--- start DATA ROWS ---

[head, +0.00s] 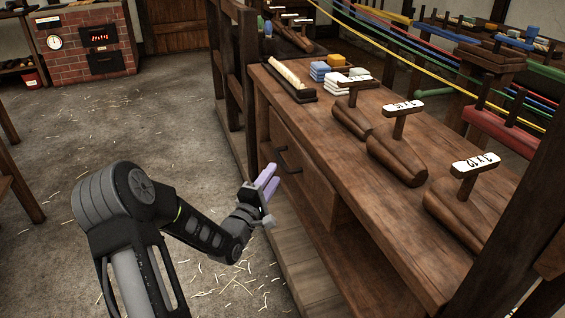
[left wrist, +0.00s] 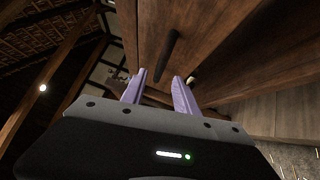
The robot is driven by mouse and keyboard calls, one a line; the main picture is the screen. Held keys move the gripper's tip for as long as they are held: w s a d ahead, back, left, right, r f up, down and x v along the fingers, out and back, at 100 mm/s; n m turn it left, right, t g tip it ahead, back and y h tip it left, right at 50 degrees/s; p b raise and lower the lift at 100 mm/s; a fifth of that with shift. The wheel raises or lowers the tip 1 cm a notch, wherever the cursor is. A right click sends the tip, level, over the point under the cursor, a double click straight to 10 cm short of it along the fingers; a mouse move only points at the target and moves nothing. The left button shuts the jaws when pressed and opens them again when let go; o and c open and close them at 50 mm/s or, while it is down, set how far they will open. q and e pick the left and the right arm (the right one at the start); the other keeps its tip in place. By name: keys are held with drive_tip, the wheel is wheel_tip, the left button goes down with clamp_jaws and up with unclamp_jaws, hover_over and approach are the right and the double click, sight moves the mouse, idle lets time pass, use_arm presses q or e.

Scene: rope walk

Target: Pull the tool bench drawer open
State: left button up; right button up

--- end DATA ROWS ---
--- start DATA ROWS ---

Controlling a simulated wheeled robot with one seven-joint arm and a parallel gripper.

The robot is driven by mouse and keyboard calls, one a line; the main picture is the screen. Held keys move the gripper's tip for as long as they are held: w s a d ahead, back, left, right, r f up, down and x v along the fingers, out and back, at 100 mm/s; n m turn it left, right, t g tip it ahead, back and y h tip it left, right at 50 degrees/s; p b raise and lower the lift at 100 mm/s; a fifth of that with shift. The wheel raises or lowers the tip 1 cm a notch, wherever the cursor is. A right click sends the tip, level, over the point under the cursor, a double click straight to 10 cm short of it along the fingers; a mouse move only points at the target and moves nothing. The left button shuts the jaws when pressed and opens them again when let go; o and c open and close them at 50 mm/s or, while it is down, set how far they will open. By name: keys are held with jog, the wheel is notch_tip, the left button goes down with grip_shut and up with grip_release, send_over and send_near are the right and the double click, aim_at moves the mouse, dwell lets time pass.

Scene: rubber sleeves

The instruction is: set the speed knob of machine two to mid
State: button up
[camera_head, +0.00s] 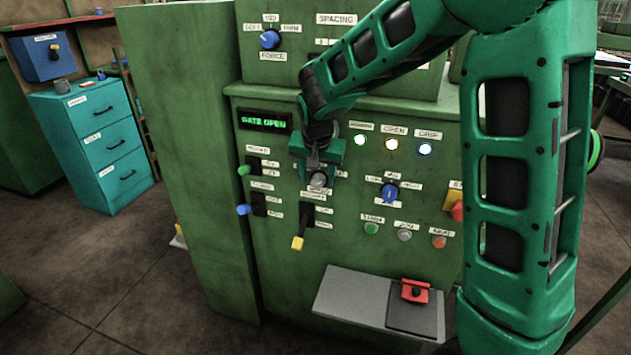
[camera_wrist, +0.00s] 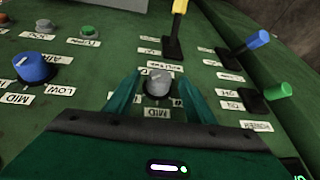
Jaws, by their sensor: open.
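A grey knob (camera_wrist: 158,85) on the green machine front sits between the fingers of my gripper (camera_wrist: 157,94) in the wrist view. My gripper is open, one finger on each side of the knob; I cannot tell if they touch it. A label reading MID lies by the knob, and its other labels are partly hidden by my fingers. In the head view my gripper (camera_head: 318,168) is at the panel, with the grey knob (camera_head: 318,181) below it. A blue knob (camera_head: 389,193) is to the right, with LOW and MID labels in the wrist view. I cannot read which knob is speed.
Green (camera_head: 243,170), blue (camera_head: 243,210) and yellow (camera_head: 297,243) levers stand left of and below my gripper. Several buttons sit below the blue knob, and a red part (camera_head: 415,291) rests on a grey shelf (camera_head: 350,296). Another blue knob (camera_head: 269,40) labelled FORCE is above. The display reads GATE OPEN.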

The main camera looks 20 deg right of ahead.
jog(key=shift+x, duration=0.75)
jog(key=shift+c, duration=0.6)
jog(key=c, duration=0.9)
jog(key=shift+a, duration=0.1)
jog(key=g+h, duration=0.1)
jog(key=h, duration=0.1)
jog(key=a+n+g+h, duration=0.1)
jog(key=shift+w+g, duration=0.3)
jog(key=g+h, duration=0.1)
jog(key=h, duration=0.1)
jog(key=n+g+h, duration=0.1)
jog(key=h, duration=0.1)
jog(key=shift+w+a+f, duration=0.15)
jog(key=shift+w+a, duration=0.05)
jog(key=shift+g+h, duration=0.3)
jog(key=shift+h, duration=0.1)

--- end DATA ROWS ---

WHAT IS EXPECTED: Starting at the line containing "Scene: rubber sleeves" and ending at the line containing "[camera_wrist, +0.00s]", copy those lines exactly, both included, and nothing more. Leave out any picture.

EXERCISE OUTPUT:
Scene: rubber sleeves

The instruction is: set the speed knob of machine two to mid
State: button up
[camera_head, +0.00s] 
[camera_wrist, +0.00s] 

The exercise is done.